Similarly, \(\left[\sigma(\mathrm{aq})-\sigma_{1}^{*}(\ell)\right]\) is related to \(\phi\left(C_{\mathrm{p} j}\right)\) using equation (i).

\[\phi\left(C_{p j}\right)=\left[\sigma(a q)-\sigma_{1}^{*}(\ell)\right] \,\left(c_{j}\right)^{-1}+\sigma_{1}^{*}(\ell) \, \phi\left(V_{j}\right) \nonumber \]

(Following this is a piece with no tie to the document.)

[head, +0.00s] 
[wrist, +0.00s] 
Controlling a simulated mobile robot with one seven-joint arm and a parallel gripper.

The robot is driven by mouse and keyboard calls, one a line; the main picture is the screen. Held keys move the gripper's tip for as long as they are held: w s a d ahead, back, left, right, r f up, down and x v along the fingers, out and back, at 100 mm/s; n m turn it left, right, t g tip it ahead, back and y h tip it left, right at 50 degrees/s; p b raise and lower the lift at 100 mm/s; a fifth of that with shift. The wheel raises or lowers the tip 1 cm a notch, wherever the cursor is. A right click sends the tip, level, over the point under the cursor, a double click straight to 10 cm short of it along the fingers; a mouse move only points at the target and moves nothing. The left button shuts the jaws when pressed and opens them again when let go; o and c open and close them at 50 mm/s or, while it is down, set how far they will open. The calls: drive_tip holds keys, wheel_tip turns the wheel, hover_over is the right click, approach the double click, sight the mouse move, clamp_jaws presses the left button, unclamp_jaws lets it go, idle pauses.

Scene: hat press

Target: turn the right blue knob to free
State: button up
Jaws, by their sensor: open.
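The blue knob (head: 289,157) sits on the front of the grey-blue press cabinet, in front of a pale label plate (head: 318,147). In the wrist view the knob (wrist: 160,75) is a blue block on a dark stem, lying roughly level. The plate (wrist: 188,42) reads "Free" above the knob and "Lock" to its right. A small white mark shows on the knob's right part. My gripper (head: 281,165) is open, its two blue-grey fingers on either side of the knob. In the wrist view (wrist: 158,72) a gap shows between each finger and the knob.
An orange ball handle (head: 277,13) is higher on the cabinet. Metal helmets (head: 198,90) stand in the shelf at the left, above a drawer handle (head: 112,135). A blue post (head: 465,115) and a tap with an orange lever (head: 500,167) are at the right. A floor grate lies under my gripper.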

Using equations (g) - (i), we express equation (e) as follows.

\[\begin{aligned}
\phi\left(\mathrm{K}_{\mathrm{T}_{\mathrm{j}}}\right)-\phi\left(\mathrm{K}_{\mathrm{sj}} ; \mathrm{def}\right)=& \\
{\left[\delta(\mathrm{aq}) / \alpha_{\mathrm{p}}(\mathrm{aq})\right] \,\left\{1+\left[\alpha_{\mathrm{p} 1}^{*}(\ell) / \alpha_{\mathrm{p}}(\mathrm{aq})\right]\right\} \, \phi\left(\mathrm{E}_{\mathrm{pj}}\right) } \\
&-\left[\delta_{1}^{*}(\ell) / \sigma(\mathrm{aq})\right] \, \phi\left(\mathrm{C}_{\mathrm{pj}}\right)+\left\{\delta_{1}^{*}(\ell)\right.\\
&\left.-\left[\delta(\mathrm{aq}) \, \alpha_{\mathrm{p} 1}^{*}(\ell) / \alpha_{\mathrm{p}}(\mathrm{aq})\right]\right\} \, \phi\left(\mathrm{V}_{\mathrm{j}}\right)
\end{aligned} \nonumber \]

Equation (j) was obtained by Desnoyers and Philip [1] who showed that if \(\phi\left(K_{T_{j}}\right)^{\infty}\) and \(\phi\left(\mathrm{K}_{\mathrm{Sj}} ; \mathrm{def}\right)^{\infty}\) are the limiting (infinite dilution) apparent molar properties, the difference is given by equation (k).

\[\begin{aligned}
\phi\left(\mathrm{K}_{\mathrm{Tj}}\right)^{\infty}-\phi\left(\mathrm{K}_{\mathrm{Sj}} ;\right.&\operatorname{def})^{\infty}=\\
\delta_{1}^{*}(\ell) \,\left\{\left[2 \, \phi\left(\mathrm{E}_{\mathrm{pj}}\right)^{\infty} / \alpha_{\mathrm{pl} 1}^{*}(\ell)\right]-\left[\phi\left(\mathrm{C}_{\mathrm{pj}}\right)^{\infty} / \sigma_{1}^{*}(\ell)\right]\right\}
\end{aligned} \nonumber \]

Using equation (b), \(\phi\left(K_{\mathrm{Sj}} ; \text { def }\right)\) is plotted as a function of cj across a set of different solutions having different entropies. \(\operatorname{Limit}\left(\mathrm{c}_{\mathrm{j}} \rightarrow 0\right) \phi\left(\mathrm{K}_{\mathrm{Sj}} ; \text { def }\right)\) defines \(\phi\left(\mathrm{K}_{\mathrm{Sj}} ; \operatorname{def}\right)^{\infty}\). Granted two limiting quantities, \(\phi\left(E_{p j}\right)^{\infty}\) and \(\phi\left(C_{p j}\right)^{\infty}\) are available for the solution at the same \(\mathrm{T}\) and \(\mathrm{p}\), equation (k) is used to calculate \(\phi\left(\mathrm{K}_{\mathrm{T}_{\mathrm{J}}}\right)^{\infty}\) using \(\phi\left(K_{\mathrm{S}_{\mathrm{j}}} ; \text { def }\right)^{\infty}\).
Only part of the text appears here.